Pendant la seconde cérémonie, ma famille célébrait l’événement avec des croissants dans un café du coin. Ils avaient désormais la double nationalité franco-américaine. Je leur demande quelles sont leurs impressions. “Je ne me sens pas différente du tout, déclare ma fille. Je trouve juste que c’était une perte de temps, le type qui testait la sono.” Je lui dis que dans un siècle ses petits-enfants, à Rio ou à Sofia, fouilleront désespérément dans ses papiers pour trouver son certificat de naturalisation.

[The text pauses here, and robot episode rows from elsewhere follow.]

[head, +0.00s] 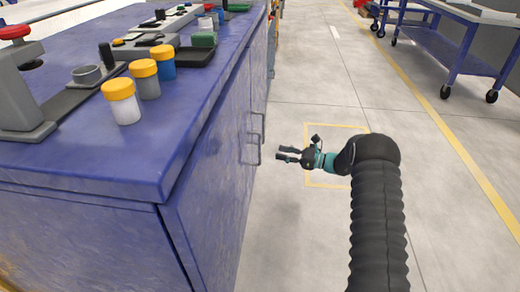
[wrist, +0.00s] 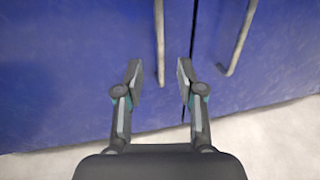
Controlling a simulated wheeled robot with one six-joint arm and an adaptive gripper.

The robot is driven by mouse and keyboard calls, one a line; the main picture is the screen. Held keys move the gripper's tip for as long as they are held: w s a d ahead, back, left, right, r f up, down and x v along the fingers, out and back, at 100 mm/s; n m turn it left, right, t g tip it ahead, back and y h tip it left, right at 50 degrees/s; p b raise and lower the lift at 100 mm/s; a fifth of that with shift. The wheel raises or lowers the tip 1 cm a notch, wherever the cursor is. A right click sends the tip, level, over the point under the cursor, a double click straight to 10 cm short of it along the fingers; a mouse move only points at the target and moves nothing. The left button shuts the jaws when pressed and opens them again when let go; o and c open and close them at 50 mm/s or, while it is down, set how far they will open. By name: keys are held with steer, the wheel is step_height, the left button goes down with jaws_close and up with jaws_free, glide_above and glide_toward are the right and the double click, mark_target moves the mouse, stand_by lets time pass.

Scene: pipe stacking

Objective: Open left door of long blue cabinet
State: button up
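The long blue cabinet (head: 205,185) stands on the left in the head view, its doors facing the aisle. Two grey bar handles sit close together on the doors, a nearer one (head: 250,150) and a farther one (head: 262,125). My gripper (head: 282,154) is just right of the nearer handle, with a small gap visible. In the wrist view my gripper (wrist: 158,72) is open and empty. The left door's handle (wrist: 160,40) lines up between the fingers, beyond the tips. The right door's handle (wrist: 240,40) is right of the seam. Both doors look shut.
Yellow-lidded jars (head: 122,101) and metal fixtures (head: 25,85) stand on the cabinet top. The floor (head: 300,225) beside the doors is clear. A wheeled blue table (head: 450,40) stands at the far right.

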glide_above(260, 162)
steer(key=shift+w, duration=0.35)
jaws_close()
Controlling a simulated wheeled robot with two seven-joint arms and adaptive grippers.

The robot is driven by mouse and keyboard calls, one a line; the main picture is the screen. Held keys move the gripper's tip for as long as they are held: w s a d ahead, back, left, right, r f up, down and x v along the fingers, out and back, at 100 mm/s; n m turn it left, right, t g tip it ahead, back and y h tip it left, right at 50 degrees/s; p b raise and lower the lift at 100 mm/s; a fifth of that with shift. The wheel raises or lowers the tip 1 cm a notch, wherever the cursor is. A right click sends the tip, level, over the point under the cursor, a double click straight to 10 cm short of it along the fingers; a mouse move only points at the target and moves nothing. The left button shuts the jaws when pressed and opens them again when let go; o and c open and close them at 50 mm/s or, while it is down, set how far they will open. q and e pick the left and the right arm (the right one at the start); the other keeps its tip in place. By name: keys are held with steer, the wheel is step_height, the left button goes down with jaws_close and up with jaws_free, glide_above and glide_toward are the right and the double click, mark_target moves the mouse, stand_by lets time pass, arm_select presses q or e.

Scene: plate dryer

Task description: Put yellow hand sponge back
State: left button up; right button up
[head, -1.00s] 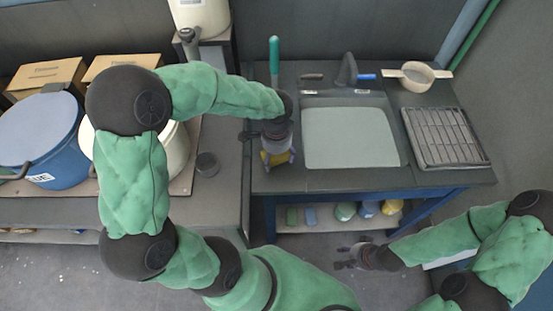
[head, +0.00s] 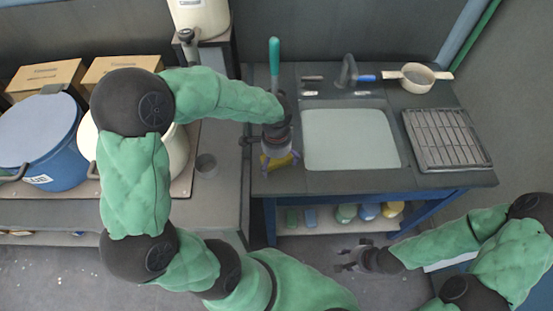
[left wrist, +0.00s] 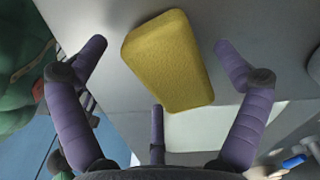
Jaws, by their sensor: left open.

Ma femme ne se sent pas plus française non plus. “J’espérais que je serais plus mince”, soupire-t-elle. Mais elle est contente d’être devenue française pendant les soldes, car les chaussures qu’elle a achetées pour l’occasion étaient à moins 40 %. Un de mes fils déclare se sentir “normal” et est déçu que le président Macron ne soit pas venu. L’autre hausse les épaules : “J’étais déjà français. J’avais pas besoin de devenir plus français.”
Et voilà : ils étaient tous déjà français, mais aussi américains et britanniques. Les autres personnes présentes à la cérémonie ne cesseront pas de se sentir péruvienne ou tunisienne, mais leur visage resplendissait une fois qu’elles sont devenues françaises. Ces gens ne sont pas des citoyens de nulle part, ni ce que [le journaliste britannique] David Goodhart appelle “les gens de partout”. Ils sont attachés à plusieurs endroits particuliers.
Quand j’étais enfant, j’ai craint de n’être chez moi nulle part jusqu’à ce que je lise Quand Hitler s’empara du lapin rose, le livre pour enfant à moitié autobiographique de Judith Kerr. C’est l’histoire d’une famille de Juifs allemands qui fuit Berlin et se retrouve à Paris puis Londres. À un moment, une des filles demande à son père :
Tu crois qu’on sera vraiment chez nous quelque part un jour ?
— Pas comme les gens qui ont vécu à un endroit toute leur vie, répond-il. Mais nous serons un peu chez nous dans plein d’endroits et je crois que c’est peut-être aussi bien.”
Judith Kerr, 94 ans, est aujourd’hui un grand auteur britannique. Je suis content pour les gens qui sont chez eux à un endroit précis. Mais notre manière de faire n’est pas si mal non plus.